▶ Data lines
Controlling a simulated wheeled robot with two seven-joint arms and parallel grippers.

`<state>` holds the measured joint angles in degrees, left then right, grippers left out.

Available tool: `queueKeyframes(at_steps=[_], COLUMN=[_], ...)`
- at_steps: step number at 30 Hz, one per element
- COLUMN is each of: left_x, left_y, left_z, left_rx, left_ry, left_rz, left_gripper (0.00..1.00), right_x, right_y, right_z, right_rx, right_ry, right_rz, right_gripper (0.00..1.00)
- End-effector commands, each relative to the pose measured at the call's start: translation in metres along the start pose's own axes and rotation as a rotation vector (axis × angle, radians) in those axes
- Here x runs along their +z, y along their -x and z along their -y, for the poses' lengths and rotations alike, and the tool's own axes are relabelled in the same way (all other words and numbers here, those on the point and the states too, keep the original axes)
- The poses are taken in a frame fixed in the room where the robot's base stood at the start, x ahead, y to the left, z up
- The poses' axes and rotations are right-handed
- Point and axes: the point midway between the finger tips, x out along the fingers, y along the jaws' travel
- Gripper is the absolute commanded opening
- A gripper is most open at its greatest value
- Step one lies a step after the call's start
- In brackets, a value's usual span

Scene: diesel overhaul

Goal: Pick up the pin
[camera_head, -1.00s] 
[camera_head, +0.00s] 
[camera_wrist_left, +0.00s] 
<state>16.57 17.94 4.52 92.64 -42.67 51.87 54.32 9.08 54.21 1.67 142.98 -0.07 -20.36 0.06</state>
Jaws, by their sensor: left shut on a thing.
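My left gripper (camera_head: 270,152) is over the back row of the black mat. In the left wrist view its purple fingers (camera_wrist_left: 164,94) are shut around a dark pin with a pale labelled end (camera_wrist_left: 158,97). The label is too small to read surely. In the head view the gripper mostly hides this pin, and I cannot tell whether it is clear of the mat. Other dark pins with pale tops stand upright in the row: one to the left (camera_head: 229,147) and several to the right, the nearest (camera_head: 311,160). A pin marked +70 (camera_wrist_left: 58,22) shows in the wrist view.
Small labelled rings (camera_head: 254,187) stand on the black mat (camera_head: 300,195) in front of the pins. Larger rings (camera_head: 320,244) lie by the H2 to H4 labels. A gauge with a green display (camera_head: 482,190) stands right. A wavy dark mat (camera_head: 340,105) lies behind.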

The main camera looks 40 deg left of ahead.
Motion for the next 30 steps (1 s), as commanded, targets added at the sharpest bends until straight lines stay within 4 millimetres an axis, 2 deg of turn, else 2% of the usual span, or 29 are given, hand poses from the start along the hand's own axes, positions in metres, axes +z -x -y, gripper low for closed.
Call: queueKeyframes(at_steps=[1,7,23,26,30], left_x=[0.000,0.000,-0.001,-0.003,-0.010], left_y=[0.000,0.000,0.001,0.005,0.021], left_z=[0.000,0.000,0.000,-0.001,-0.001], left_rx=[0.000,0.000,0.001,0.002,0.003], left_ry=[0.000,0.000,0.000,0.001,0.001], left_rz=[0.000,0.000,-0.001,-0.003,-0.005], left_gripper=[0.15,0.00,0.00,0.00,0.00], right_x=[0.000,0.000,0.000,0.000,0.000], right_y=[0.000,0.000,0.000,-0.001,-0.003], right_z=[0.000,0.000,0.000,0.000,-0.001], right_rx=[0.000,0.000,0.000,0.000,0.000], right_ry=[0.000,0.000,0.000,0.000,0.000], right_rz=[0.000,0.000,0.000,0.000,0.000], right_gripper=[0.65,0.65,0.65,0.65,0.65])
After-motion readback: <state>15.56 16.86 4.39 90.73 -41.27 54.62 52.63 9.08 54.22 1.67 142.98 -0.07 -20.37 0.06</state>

▶ What the exercise asks
Nothing beyond the lines starting at the line containing "Goal: Pick up the pin" and ending at the line containing "<state>16.57 17.94 4.52" is to be reproduced; reproduce those lines exactly, both ends included.

▶ Solved exercise
Goal: Pick up the pin
[camera_head, -1.00s] 
[camera_head, +0.00s] 
[camera_wrist_left, +0.00s] 
<state>16.57 17.94 4.52 92.64 -42.67 51.87 54.32 9.08 54.21 1.67 142.98 -0.07 -20.36 0.06</state>

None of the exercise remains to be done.